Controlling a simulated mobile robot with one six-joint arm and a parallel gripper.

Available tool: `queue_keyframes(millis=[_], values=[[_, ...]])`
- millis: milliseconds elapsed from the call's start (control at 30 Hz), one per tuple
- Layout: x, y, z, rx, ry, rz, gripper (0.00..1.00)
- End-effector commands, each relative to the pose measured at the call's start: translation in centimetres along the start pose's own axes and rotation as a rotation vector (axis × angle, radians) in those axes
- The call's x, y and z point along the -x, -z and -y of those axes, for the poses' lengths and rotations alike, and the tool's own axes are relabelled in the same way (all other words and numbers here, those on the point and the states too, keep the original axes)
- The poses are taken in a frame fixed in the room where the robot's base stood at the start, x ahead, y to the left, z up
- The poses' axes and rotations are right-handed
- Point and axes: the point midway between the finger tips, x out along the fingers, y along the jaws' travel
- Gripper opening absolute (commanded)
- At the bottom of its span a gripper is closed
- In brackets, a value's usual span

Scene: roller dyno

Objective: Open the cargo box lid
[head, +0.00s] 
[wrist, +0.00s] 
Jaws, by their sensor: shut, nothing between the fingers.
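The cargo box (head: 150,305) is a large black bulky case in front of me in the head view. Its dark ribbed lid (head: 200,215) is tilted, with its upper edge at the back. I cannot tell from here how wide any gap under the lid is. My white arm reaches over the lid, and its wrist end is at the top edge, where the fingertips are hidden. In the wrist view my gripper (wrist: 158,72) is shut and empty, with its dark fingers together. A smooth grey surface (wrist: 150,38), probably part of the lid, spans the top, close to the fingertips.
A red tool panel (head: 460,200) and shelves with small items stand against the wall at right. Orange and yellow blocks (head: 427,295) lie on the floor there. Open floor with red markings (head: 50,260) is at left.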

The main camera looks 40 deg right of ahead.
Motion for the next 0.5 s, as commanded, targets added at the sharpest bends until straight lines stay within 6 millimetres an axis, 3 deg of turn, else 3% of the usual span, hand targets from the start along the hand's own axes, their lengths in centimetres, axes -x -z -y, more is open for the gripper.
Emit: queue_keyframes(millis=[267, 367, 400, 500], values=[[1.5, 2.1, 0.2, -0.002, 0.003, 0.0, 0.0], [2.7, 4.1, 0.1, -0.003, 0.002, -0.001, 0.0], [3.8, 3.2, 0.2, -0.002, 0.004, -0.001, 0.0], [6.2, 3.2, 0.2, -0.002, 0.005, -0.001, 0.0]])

· · ·

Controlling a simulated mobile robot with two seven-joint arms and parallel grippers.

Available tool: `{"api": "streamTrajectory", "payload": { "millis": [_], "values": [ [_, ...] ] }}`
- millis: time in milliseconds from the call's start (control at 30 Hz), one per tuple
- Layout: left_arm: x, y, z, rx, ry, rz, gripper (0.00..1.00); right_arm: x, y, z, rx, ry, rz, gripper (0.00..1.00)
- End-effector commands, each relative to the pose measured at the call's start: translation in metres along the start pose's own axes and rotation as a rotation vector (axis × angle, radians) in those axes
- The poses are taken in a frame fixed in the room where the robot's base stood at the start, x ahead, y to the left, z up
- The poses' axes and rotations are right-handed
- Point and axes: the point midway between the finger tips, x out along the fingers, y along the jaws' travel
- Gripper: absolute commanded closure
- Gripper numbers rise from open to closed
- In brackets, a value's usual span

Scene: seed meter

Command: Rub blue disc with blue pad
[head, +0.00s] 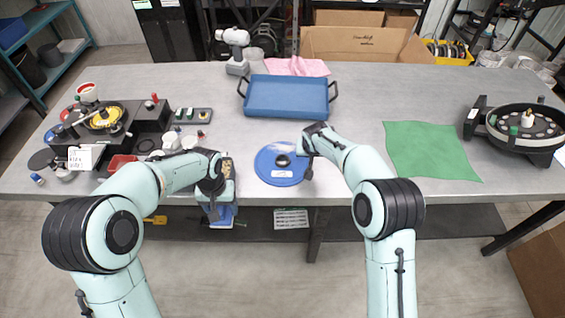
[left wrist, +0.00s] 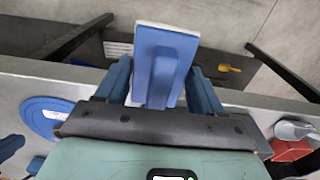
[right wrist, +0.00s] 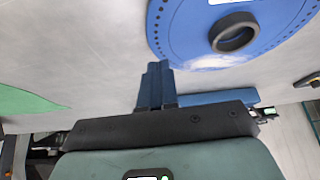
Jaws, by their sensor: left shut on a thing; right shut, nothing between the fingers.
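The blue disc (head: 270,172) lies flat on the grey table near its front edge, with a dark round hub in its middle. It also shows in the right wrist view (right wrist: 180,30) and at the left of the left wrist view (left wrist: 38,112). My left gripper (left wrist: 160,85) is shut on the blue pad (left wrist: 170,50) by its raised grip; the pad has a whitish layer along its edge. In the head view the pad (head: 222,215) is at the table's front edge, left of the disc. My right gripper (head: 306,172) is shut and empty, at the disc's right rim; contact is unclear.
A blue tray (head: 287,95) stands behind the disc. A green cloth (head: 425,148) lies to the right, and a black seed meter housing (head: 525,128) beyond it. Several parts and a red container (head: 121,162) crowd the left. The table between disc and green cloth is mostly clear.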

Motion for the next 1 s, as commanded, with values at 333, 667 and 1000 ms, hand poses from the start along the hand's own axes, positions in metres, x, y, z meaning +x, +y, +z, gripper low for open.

· · ·

### [Your objective]
Starting at the line containing "- Gripper: absolute commanded closure" and ending at the line containing "Motion for the next 1", copy those lines exactly, both included, and nothing more. Leave out any picture.

### [Result of the task]
- Gripper: absolute commanded closure
- Gripper numbers rise from open to closed
- In brackets, a value's usual span

Scene: seed meter

Command: Rub blue disc with blue pad
[head, +0.00s] 
[left wrist, +0.00s] 
[right wrist, +0.00s] 
Jaws, by their sensor: left shut on a thing; right shut, nothing between the fingers.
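The blue disc (head: 270,172) lies flat on the grey table near its front edge, with a dark round hub in its middle. It also shows in the right wrist view (right wrist: 180,30) and at the left of the left wrist view (left wrist: 38,112). My left gripper (left wrist: 160,85) is shut on the blue pad (left wrist: 170,50) by its raised grip; the pad has a whitish layer along its edge. In the head view the pad (head: 222,215) is at the table's front edge, left of the disc. My right gripper (head: 306,172) is shut and empty, at the disc's right rim; contact is unclear.
A blue tray (head: 287,95) stands behind the disc. A green cloth (head: 425,148) lies to the right, and a black seed meter housing (head: 525,128) beyond it. Several parts and a red container (head: 121,162) crowd the left. The table between disc and green cloth is mostly clear.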

Motion for the next 1 s, as commanded, with values at 333, 667 and 1000 ms, hand poses from the start along the hand's own axes, positions in metres, x, y, z meaning +x, +y, +z, gripper low for open.

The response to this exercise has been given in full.